Em 1791, na França em revolução, uma mulher ousou desafiar o establishment da época e foi levada ao cadafalso para ser guilhotinada por aqueles de deveriam ser os seus aliados. Ela era a francesa Olympe de Gouges, que escrevera Os Direitos da Mulher e da Cidadã, que por ter dedicado sua vida à luta pelos direitos das mulheres e dos desvalidos, estava para perder a cabeça na guilhotina dos revolucionários, acusada de “inimiga do povo”. Seus carrascos, as mesmas pessoas e sistemas que prometiam justiça, igualdade e o fim da opressão dos mais pobres,  que derrubara a monarquia de Luís XVI (levando-o também a guilhotina), que deu um jeito de apagar dos livros de história a determinação de uma mulher não preocupada com a militância feminista (aliás essa falácia não existia), mas com igualdade de direitos para todos os cidadãos e cidadãs de bem à luz das leis. Um causa nobre traída por aqueles que se diziam defensores do povo.
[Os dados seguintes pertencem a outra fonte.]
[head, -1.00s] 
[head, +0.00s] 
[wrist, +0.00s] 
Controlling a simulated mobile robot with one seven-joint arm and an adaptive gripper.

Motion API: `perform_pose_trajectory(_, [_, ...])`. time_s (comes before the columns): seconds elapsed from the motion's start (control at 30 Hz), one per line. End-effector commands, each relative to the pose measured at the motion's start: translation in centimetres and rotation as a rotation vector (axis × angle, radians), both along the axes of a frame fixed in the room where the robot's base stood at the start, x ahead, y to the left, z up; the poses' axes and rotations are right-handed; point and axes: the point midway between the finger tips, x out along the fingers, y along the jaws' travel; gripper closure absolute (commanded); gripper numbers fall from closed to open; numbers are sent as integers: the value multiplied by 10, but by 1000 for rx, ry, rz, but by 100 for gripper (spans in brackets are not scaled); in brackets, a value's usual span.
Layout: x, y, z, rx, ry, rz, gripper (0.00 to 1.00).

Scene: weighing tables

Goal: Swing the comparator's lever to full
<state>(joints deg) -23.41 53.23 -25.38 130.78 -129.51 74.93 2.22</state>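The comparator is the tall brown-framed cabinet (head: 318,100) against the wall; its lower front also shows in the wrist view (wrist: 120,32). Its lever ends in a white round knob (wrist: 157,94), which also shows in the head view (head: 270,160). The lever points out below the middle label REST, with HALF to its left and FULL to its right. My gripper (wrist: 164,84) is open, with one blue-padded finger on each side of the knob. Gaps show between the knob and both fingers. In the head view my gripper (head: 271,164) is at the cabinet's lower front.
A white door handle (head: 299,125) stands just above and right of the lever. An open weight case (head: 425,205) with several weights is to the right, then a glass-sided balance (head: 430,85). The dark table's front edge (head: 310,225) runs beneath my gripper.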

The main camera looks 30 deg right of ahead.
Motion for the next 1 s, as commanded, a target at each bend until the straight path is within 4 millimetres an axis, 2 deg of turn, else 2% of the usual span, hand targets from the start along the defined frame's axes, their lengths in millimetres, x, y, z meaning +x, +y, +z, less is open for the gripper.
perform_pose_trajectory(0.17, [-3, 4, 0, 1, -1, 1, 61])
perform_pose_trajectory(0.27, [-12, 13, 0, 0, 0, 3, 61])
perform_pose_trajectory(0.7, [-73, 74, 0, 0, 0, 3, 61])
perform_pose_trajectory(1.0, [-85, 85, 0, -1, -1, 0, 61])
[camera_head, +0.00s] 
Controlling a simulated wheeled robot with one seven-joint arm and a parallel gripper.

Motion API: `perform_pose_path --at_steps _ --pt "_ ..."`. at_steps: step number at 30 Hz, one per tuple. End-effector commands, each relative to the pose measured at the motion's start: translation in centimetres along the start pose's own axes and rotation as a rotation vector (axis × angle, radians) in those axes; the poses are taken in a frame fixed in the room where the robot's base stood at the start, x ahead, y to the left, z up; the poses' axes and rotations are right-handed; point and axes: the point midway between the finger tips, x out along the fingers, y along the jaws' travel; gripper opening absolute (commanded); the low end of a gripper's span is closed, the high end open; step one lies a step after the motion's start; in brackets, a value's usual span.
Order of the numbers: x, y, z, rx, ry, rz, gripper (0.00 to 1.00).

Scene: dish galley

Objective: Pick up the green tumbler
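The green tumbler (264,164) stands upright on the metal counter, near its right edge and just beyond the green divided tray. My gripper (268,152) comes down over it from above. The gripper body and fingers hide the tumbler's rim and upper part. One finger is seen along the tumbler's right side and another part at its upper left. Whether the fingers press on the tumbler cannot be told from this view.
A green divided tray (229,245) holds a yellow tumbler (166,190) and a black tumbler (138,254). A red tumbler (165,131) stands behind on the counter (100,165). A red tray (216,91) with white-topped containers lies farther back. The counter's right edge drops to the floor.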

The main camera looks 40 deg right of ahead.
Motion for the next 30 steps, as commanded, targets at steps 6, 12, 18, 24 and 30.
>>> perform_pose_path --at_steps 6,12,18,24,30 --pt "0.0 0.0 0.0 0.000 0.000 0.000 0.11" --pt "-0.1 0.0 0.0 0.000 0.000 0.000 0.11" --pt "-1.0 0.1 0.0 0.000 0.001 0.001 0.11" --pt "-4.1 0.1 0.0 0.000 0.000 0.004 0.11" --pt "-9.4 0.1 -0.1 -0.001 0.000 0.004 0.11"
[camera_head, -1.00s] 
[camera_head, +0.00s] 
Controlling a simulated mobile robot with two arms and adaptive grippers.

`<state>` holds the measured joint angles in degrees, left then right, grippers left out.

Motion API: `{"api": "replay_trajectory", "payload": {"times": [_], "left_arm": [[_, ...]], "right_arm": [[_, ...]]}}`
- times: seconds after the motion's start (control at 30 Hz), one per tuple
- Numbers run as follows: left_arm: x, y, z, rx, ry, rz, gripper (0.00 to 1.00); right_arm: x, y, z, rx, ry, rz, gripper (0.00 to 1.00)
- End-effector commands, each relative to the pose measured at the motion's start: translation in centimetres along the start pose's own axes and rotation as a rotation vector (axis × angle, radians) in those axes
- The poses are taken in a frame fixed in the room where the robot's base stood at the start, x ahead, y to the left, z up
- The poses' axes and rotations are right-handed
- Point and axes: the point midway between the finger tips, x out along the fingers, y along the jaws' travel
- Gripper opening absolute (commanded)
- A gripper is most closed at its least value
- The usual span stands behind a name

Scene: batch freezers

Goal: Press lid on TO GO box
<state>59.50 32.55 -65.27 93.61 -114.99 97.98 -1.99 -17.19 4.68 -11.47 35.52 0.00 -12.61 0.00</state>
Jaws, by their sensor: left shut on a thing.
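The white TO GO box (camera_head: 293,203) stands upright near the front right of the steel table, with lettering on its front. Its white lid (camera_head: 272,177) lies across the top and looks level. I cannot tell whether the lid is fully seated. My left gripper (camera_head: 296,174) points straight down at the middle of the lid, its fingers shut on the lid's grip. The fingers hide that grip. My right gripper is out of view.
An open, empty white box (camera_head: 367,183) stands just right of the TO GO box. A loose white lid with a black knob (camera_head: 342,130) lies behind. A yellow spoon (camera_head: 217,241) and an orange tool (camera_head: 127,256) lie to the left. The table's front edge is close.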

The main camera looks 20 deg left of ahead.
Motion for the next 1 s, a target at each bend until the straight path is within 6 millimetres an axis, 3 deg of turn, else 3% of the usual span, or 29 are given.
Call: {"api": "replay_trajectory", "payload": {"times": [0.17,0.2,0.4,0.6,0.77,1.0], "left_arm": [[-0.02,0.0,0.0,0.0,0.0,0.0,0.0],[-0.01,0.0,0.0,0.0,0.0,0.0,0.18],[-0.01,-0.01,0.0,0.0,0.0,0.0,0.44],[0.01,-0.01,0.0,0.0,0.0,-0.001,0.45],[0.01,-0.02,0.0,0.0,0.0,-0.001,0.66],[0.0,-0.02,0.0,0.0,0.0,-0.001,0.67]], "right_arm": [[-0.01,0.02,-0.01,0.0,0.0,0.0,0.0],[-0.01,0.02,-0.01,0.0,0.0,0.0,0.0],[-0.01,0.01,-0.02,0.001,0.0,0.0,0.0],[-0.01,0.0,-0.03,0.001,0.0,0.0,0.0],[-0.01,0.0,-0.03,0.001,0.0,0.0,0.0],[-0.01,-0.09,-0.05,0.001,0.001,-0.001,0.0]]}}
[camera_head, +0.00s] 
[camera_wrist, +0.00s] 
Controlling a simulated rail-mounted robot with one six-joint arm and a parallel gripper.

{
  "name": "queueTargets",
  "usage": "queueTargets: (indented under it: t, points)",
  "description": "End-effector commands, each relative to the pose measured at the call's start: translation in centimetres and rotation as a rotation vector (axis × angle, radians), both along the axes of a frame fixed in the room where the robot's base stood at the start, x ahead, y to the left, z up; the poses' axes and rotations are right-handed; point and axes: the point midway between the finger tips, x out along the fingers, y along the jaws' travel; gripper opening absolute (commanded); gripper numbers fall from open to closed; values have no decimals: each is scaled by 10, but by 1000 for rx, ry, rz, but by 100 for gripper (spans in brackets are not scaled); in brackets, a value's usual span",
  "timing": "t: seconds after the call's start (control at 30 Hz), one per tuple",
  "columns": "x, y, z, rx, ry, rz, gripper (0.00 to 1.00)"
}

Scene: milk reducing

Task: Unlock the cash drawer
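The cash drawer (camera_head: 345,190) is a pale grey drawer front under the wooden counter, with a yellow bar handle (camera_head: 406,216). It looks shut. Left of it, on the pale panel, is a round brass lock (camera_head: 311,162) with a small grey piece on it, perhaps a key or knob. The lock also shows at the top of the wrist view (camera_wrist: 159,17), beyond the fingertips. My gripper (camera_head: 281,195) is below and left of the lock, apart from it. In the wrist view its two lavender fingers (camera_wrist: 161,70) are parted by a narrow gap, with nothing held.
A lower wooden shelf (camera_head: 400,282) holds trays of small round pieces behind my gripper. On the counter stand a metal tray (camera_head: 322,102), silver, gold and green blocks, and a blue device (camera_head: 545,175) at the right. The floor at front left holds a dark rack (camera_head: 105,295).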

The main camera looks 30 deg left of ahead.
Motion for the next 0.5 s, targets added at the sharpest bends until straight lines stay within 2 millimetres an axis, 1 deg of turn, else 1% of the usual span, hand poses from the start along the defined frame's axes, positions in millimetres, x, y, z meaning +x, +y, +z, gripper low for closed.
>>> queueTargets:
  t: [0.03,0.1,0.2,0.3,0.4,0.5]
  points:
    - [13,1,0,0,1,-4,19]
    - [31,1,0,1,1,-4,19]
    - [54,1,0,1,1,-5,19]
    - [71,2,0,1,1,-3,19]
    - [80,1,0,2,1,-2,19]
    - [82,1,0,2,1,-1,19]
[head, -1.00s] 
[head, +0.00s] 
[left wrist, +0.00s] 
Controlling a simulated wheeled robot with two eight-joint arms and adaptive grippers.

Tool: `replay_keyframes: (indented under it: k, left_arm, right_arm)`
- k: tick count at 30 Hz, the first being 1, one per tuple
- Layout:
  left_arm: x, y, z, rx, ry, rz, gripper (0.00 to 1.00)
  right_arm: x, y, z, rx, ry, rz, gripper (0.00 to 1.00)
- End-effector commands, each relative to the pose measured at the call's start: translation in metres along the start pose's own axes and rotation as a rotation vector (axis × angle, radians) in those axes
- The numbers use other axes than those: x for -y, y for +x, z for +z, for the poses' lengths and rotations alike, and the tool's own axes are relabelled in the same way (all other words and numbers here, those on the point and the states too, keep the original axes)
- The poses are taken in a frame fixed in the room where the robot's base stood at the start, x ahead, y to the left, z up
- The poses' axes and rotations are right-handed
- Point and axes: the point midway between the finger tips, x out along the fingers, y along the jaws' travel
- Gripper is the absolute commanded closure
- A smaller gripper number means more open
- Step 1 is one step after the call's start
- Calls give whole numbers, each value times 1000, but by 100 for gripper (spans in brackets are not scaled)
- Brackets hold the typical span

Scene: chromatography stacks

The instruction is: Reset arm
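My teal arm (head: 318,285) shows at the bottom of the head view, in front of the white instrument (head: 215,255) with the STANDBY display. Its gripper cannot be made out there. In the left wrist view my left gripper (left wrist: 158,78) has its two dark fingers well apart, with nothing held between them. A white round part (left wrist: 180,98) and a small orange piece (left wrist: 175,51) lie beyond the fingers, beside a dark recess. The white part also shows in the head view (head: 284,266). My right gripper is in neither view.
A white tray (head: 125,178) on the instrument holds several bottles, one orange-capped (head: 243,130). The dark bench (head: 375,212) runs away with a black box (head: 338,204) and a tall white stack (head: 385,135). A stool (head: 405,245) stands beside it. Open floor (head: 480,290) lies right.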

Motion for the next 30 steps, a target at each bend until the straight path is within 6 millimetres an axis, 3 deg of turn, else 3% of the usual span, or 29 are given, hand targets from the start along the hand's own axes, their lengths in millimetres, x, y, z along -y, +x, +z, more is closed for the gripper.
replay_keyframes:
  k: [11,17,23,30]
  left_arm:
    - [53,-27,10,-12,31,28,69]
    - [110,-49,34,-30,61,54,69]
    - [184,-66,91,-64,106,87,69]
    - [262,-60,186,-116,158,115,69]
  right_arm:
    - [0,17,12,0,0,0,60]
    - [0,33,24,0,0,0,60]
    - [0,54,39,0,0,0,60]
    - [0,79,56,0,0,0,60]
Embora em tese as reivindicações de De Gouges estivessem no cerne das questões filosóficas dos intelectuais revolucionários, não faziam parte do censo comum dos revolucionários políticos que pretendiam tirar o poder do soberano rei e entregar ao “povo”. A preocupação de fato, até mesmo para a intelectualidade revolucionária, não era com o problema do povo e sim da mudança do poder das mãos de um soberano humano, para a mão de uma figura abstrata chamada Estado. O povo deixaria de ser governado por uma figura humana perfectível para ser governado por ideias, plantando assim as sementes das ideologias. Neste sentido, Gouges acreditava que havia muita injustiça social e que esta atingia principalmente os mais pobres, as mulheres e os negros. Decorre dessas preocupações o seu engajamento nas lutas sociais que as colocavam diretamente em rota de colisão, não só com os interesses do clero e da nobreza, bem como a deixava em contante conflito com as ideais de liberdade e igualdade dos revolucionários, vez que eles pareciam não dar a mínima para a reivindicação das mulheres.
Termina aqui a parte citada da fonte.